| Request |
Start with the line that contains "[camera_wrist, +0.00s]" and end with the line that contains "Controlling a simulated"; retype those lines and the ones between them exactly, without any pictures.
============================================================
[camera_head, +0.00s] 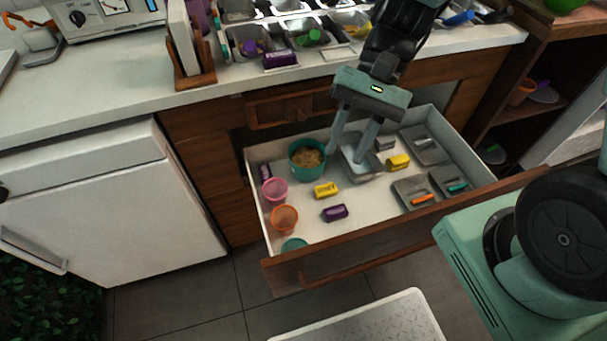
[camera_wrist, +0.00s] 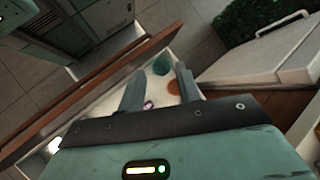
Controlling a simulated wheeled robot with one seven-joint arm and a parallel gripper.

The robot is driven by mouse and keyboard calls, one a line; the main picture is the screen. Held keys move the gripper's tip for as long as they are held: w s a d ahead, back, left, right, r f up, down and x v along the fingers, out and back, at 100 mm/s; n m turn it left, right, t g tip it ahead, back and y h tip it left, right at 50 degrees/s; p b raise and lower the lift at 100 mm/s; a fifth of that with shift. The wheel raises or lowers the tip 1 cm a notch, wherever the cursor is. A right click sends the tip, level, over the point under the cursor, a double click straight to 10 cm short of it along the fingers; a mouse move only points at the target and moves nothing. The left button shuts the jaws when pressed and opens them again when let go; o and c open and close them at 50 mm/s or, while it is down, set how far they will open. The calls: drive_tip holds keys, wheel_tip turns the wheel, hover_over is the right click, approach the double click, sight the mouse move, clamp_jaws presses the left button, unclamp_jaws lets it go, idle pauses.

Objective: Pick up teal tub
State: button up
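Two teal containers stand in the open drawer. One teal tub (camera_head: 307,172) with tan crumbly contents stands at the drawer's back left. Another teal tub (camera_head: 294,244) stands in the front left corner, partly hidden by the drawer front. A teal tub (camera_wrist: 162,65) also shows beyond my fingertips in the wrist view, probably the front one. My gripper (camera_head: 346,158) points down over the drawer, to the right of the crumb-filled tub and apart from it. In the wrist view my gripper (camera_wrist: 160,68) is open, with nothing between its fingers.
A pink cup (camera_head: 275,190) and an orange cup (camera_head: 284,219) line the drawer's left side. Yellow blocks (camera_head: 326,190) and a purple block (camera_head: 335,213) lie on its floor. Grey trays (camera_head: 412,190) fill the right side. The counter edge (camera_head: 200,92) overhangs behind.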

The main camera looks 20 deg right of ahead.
============================================================
| Answer |
[camera_wrist, +0.00s] 
Controlling a simulated wheeled robot with one seven-joint arm and a parallel gripper.

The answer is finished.